> _Data_:
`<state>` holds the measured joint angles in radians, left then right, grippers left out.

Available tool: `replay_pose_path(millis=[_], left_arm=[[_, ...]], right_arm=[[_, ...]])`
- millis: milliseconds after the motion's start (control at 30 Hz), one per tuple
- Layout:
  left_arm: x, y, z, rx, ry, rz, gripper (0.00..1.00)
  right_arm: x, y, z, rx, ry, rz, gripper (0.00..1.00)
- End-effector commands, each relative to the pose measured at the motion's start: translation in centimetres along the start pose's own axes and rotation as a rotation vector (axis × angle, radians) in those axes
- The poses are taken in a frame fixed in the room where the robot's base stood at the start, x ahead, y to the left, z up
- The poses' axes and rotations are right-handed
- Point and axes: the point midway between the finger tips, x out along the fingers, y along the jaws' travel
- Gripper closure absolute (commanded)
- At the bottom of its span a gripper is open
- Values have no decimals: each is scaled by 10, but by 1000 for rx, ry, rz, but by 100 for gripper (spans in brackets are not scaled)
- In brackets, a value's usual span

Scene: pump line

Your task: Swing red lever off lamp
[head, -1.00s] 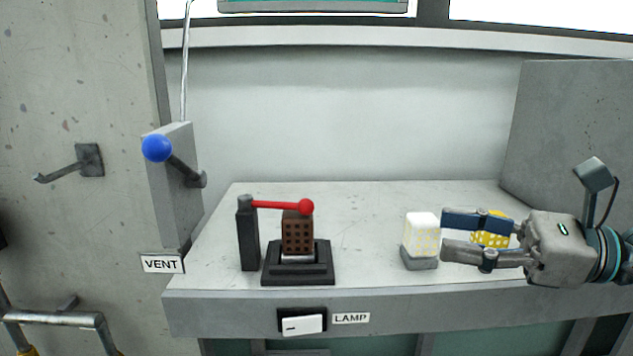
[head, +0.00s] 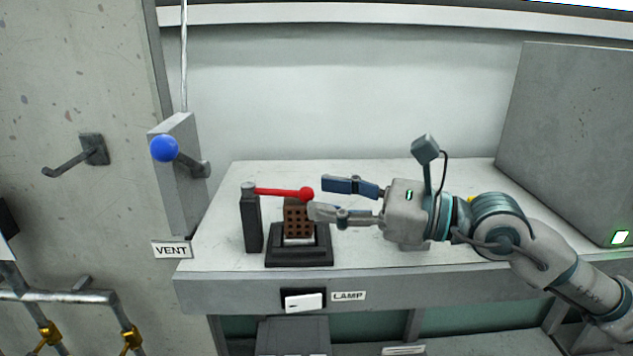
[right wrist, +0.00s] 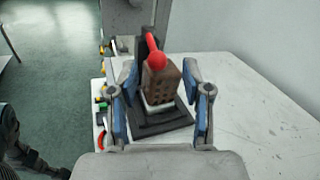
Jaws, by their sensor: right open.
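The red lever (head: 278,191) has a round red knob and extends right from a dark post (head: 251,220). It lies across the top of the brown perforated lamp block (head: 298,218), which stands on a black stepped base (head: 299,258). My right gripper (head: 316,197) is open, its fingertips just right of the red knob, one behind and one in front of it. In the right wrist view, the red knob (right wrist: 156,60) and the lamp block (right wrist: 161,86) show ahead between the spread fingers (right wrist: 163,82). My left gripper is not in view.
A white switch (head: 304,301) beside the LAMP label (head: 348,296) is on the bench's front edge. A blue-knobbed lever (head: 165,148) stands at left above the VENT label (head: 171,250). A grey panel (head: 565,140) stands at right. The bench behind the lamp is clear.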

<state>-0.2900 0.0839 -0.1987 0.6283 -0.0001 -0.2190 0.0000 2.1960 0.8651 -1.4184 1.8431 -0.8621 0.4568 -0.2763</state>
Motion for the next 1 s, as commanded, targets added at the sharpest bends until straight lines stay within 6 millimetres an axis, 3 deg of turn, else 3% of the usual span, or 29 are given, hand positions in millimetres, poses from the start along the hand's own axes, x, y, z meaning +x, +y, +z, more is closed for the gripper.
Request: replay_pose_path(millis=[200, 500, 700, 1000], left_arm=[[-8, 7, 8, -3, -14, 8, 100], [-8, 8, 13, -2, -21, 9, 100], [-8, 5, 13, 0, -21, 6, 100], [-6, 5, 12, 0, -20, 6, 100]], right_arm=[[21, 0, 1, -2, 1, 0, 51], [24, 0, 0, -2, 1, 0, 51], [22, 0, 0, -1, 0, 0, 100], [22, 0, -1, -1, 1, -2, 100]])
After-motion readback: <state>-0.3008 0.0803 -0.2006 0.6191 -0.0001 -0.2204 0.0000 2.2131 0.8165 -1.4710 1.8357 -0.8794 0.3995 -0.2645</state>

> _The exercise_: Skip every picture and transcribe the data above exactly.

> _Task solution_:
`<state>` holds the measured joint angles in radians, left then right, grippers left out.

Available tool: `replay_pose_path(millis=[_], left_arm=[[_, ...]], right_arm=[[_, ...]])`
- millis: milliseconds after the motion's start (control at 30 Hz), one per tuple
- Layout:
  left_arm: x, y, z, rx, ry, rz, gripper (0.00..1.00)
  right_arm: x, y, z, rx, ry, rz, gripper (0.00..1.00)
- End-effector commands, each relative to the pose measured at the motion's start: translation in centimetres along the start pose's own axes and rotation as a rotation vector (axis × angle, radians) in those axes
- The poses are taken in a frame fixed in the room where the robot's base stood at the start, x ahead, y to the left, z up
- The poses' axes and rotations are right-handed
- Point and axes: the point midway between the finger tips, x out along the fingers, y along the jaws' travel
- Gripper closure absolute (commanded)
- At the bottom of its span a gripper is open
- Values have no decimals: each is scaled by 10, but by 1000 for rx, ry, rz, but by 100 for gripper (spans in brackets are not scaled)
- In brackets, a value's usual span

Scene: pump line

Your task: Swing red lever off lamp
[head, -1.00s] 
[head, +0.00s] 
[right wrist, +0.00s] 
Jaws, by their sensor: right open.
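The red lever (head: 278,191) has a round red knob and extends right from a dark post (head: 251,220). It lies across the top of the brown perforated lamp block (head: 298,218), which stands on a black stepped base (head: 299,258). My right gripper (head: 316,197) is open, its fingertips just right of the red knob, one behind and one in front of it. In the right wrist view, the red knob (right wrist: 156,60) and the lamp block (right wrist: 161,86) show ahead between the spread fingers (right wrist: 163,82). My left gripper is not in view.
A white switch (head: 304,301) beside the LAMP label (head: 348,296) is on the bench's front edge. A blue-knobbed lever (head: 165,148) stands at left above the VENT label (head: 171,250). A grey panel (head: 565,140) stands at right. The bench behind the lamp is clear.

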<state>-0.2900 0.0839 -0.1987 0.6283 -0.0001 -0.2190 0.0000 2.1960 0.8651 -1.4184 1.8431 -0.8621 0.4568 -0.2763</state>
Motion for the next 1 s, as commanded, targets added at the sharpest bends until straight lines stay within 6 millimetres an axis, 3 deg of turn, else 3% of the usual span, or 29 are given, hand positions in millimetres, poses from the start along the hand's own axes, x, y, z meaning +x, +y, +z, more is closed for the gripper.
Request: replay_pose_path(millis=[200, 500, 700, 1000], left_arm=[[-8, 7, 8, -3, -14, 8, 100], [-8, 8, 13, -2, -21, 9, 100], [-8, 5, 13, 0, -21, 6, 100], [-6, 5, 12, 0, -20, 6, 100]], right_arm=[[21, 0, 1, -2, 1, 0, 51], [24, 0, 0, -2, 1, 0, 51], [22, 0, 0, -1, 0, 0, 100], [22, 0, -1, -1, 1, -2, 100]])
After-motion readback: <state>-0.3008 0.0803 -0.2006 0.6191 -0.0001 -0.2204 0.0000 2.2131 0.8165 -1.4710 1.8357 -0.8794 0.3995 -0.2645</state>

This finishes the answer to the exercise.